Soal Alexander-Arnold, ia memang acap jadi sasaran tembak lawan. Sisi kanan yang dihuninya jadi tempat favorit untuk dieksploitasi. Namun, ini jelas bukan hanya kesalahannya semata. Ada kesalahan kolektif di sini. Sebagai full-back yang agresif maju ke depan, Alexander-Arnold butuh rekan yang bisa menutup celah yang ia tinggalkan. Jordan Henderson yang biasanya mendapat peran ini.

Namun, terbatasnya pilihan di skuad membuat Klopp acap menurunkan Harvey Elliott di posisi gelandang kanan. Sialnya, Elliott tak punya kecakapan defensif sebaik Henderson dan sering terlambat turun. Pun Henderson sendiri sebenarnya juga tampil mulai menurun seiring usia yang makin bertambah. Jadilah Alexander-Arnold tak punya perisai sebaik musim-musim sebelumnya.

Buruknya lagi, penurunan performa Alexander-Arnold dalam aspek defensif juga terbawa ke aspek ofensif. Secara kuantitas maupun kualitas, umpan-umpannya menurun. Musim ini pemain berusia 23 tahun itu hanya melepas 2,56 umpan kunci per 90 menit berbanding 2,84 pada musim lalu. Untuk kualitas, angka xAG (angka harapan umpan berbuah gol) per 90 menit miliknya juga turun dari 0,41 ke 0,20 musim ini.

***

Di luar hal-hal teknis di atas, ada masalah non-teknis yang menghantui Liverpool musim ini, seperti mental yang tak lagi se-monster musim-musim sebelumnya plus badai cedera.
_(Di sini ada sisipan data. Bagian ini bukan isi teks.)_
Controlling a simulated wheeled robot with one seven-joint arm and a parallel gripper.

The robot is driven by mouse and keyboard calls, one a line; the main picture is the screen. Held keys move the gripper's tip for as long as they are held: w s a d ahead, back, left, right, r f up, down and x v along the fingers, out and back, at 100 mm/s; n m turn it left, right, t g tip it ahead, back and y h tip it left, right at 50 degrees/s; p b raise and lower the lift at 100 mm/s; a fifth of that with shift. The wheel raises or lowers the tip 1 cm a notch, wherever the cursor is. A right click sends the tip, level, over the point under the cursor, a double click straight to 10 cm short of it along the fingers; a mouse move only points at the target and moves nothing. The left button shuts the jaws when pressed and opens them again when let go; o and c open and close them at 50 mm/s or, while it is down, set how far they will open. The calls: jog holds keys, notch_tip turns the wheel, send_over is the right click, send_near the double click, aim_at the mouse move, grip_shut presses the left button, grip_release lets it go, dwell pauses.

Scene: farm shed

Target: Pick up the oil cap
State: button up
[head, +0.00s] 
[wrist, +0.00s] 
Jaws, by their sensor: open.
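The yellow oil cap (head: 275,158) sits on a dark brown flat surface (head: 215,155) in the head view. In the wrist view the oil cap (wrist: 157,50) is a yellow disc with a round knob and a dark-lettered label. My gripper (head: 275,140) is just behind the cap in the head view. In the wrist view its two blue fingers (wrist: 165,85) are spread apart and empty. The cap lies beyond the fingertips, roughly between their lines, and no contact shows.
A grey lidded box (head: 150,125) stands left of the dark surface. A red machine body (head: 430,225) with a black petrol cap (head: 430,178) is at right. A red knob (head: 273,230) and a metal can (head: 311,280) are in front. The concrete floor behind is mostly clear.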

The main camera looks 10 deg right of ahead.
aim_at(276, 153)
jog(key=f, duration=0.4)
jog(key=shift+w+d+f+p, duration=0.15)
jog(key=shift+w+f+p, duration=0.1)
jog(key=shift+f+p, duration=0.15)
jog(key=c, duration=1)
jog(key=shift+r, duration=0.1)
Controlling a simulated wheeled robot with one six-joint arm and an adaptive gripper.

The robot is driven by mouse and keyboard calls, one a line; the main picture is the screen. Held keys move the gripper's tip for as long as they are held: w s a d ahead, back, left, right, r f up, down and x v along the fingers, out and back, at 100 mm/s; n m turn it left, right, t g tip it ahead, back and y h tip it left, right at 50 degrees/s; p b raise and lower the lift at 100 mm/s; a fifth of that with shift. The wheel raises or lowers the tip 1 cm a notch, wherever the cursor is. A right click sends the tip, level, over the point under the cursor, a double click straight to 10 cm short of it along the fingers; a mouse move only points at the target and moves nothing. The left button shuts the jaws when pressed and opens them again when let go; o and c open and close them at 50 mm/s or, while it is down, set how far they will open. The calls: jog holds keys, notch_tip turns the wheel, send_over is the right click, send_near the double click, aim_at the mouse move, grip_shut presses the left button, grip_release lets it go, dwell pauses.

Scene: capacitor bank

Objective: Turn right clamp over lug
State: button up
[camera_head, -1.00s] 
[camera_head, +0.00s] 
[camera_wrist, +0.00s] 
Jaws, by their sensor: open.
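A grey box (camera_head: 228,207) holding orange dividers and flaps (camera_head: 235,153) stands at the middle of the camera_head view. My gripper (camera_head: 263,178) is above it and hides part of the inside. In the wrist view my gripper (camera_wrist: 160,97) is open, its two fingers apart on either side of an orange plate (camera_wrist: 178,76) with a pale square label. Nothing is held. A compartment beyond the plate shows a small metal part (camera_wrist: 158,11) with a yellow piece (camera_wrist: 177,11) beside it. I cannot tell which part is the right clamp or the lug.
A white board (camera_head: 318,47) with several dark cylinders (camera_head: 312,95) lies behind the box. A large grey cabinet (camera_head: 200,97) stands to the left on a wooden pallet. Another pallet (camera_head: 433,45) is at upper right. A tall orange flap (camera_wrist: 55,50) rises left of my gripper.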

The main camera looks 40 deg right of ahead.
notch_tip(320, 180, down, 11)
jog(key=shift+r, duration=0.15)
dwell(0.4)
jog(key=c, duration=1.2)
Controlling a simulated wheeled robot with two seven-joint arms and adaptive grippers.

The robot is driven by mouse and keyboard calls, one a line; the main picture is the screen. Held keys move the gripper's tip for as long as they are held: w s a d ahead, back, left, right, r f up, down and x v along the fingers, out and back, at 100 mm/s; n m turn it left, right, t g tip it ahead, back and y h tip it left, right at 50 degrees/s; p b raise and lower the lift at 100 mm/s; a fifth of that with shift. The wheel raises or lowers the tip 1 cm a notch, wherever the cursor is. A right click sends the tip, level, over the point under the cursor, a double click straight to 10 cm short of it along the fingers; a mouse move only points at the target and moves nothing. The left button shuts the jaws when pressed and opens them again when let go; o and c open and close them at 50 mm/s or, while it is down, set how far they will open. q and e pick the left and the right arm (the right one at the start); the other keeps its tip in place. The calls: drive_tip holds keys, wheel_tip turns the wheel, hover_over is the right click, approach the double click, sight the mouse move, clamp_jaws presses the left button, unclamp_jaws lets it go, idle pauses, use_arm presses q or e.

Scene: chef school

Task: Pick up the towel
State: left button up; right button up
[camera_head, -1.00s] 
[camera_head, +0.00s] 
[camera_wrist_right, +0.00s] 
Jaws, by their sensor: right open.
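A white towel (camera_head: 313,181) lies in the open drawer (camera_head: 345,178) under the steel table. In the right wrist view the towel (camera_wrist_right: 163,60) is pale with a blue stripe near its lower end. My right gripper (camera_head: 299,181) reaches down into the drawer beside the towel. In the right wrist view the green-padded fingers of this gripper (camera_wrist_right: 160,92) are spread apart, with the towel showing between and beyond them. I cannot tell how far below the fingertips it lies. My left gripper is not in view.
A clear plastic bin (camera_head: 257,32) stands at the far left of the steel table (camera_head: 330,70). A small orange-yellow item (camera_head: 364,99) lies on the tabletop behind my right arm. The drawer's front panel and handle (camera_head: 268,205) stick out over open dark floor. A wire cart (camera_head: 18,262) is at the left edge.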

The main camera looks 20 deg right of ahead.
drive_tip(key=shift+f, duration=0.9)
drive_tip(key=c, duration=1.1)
Yang jelas, PR Klopp begitu banyak. Masalah sudah kadung menumpuk dan ia kudu segera membereskannya. Juara memang sudah tak mungkin, tapi upaya untuk lolos ke Liga Champions harus terus digelorakan.

Mengubah pola ke 4-4-2 (flat, diamond, ofensif) memang bisa dicoba, tapi Liverpool jelas butuh lebih banyak perbaikan dari sekadar otak-atik formasi saja. Ini sudah terbukti dari bagaimana Liverpool bisa tetap kalah bahkan setelah menggunakan formasi baru. Sebab, masalah sudah mengakar dan tim ini jelas butuh perbaikan (atau bisa juga perombakan) besar.